Entries from a dataset
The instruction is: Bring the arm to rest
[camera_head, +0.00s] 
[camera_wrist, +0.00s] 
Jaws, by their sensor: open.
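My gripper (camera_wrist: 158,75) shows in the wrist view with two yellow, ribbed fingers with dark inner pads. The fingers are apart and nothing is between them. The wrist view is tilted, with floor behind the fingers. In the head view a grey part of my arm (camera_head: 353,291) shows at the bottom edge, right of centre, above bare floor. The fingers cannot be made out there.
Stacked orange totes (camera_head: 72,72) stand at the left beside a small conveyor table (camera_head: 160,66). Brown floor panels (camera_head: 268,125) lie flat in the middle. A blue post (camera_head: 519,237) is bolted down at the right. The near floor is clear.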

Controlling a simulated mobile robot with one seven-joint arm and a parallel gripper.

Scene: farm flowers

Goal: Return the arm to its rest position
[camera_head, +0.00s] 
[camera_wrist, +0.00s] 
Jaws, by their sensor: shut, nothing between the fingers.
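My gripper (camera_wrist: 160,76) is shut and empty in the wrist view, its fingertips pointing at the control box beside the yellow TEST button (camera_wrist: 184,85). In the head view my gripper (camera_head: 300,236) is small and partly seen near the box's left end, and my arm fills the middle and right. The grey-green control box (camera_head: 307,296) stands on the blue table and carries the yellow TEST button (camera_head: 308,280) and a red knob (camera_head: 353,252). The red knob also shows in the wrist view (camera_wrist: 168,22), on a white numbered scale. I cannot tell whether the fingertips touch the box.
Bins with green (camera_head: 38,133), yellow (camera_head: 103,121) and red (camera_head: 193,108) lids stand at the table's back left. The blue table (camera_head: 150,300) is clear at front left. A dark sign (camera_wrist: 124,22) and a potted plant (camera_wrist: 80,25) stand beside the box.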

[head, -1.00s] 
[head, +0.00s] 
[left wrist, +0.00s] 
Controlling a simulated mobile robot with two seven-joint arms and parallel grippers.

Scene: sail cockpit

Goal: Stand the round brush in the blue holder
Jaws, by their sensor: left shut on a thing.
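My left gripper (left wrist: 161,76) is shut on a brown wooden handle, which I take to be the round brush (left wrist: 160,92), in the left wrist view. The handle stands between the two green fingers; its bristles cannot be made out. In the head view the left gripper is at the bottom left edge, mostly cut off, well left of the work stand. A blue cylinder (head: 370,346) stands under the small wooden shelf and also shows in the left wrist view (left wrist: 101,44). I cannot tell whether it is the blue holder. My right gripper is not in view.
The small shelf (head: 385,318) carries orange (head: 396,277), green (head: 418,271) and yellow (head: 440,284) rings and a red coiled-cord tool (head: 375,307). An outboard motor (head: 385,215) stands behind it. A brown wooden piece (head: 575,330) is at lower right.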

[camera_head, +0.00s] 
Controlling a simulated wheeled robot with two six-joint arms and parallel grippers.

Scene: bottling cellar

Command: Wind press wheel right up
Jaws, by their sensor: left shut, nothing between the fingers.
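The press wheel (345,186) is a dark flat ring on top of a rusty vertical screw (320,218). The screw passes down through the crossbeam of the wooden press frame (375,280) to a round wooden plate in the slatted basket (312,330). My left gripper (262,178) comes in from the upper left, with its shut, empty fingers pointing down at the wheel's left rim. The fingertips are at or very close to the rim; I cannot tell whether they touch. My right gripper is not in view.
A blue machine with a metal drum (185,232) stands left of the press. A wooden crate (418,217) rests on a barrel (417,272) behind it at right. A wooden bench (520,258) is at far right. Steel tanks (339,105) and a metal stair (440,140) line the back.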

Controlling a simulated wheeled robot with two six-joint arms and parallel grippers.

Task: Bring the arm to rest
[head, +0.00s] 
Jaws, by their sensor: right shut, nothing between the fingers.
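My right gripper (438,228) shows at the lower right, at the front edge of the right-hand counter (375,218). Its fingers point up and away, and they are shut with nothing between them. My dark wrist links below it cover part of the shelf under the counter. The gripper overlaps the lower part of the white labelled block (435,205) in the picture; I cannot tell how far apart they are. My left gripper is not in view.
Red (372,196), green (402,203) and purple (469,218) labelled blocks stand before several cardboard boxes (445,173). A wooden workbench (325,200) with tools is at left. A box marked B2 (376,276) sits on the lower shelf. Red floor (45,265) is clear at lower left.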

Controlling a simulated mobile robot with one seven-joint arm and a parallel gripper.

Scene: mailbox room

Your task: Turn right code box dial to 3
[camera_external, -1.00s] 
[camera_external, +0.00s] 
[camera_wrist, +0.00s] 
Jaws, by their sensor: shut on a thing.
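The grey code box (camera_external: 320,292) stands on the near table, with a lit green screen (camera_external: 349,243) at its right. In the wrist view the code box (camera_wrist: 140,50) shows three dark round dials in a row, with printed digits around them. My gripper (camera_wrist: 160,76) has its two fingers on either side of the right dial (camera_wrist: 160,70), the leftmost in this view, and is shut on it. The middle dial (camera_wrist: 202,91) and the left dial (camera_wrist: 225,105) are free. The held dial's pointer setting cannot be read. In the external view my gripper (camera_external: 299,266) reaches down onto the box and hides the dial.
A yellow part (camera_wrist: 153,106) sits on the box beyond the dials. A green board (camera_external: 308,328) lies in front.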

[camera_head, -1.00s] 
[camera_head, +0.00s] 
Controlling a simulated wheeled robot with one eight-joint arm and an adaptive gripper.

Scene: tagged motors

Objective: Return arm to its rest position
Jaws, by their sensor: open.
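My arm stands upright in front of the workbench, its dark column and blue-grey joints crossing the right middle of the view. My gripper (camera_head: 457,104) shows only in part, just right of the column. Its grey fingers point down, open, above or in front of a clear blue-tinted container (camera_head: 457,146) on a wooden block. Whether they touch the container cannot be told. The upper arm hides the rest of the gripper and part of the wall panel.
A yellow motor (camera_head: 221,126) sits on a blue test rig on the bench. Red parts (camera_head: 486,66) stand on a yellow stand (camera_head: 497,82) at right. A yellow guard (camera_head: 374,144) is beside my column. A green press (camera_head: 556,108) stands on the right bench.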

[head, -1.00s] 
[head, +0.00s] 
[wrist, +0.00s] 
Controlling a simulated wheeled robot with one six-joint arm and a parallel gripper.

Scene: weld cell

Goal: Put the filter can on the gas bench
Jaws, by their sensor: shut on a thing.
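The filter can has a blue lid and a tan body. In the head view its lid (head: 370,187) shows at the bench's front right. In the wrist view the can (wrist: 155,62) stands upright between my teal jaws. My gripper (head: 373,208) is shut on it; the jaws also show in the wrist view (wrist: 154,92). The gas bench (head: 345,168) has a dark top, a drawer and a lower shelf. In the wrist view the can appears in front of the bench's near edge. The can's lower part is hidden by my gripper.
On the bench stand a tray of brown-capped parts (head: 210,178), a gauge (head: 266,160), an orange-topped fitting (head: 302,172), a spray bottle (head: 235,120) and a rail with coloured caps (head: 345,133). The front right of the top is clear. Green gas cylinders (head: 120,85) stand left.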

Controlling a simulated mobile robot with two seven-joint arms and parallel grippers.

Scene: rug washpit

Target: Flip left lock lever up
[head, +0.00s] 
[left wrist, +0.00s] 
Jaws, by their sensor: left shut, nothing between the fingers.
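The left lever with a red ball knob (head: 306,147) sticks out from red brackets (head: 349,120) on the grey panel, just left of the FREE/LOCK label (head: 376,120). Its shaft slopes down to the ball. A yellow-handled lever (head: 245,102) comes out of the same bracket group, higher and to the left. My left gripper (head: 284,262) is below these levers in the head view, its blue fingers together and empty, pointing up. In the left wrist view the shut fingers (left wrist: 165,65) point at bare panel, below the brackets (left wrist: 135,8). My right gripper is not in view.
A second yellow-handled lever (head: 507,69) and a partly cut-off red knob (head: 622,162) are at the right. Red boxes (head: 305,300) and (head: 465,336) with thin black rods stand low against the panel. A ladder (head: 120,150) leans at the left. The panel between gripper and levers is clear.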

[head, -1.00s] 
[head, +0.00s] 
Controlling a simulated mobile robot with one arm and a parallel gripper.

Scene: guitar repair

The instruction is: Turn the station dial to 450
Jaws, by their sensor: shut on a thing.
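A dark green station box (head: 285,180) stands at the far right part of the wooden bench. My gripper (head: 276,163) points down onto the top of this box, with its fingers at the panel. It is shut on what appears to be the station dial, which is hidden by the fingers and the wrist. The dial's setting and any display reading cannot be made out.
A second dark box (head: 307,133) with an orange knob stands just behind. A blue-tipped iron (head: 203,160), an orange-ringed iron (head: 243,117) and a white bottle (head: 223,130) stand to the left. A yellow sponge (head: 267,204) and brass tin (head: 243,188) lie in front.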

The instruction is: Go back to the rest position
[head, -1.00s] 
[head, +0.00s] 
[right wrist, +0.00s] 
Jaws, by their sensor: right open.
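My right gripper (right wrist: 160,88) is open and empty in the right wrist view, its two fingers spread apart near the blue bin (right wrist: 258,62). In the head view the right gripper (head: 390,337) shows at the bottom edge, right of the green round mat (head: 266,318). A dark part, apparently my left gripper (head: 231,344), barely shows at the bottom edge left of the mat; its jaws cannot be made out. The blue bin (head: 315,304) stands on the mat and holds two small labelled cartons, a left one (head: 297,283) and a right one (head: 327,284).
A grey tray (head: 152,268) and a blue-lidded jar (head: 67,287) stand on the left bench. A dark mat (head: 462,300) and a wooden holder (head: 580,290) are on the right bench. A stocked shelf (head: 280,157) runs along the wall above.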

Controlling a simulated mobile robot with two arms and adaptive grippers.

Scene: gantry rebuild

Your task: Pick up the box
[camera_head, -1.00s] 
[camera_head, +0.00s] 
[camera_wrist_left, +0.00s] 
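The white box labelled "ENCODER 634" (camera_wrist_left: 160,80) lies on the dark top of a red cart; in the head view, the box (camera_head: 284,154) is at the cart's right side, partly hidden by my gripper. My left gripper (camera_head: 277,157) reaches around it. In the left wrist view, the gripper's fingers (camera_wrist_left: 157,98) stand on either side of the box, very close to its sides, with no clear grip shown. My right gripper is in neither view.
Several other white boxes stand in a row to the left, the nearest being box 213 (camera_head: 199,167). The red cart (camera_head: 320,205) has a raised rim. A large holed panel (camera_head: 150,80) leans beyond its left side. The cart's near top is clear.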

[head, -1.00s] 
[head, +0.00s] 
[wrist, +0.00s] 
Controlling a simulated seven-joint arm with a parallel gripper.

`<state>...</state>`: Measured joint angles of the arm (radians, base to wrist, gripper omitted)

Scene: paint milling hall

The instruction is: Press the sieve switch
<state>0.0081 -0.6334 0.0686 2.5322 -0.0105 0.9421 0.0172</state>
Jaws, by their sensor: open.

#### Your task:
Gather all lines of the records that include the word "state".

#### Reply:
`<state>...</state>`: Measured joint angles of the arm (radians, base to wrist, gripper omitted)
<state>0.0081 -0.6334 0.0686 2.5322 -0.0105 0.9421 0.0172</state>

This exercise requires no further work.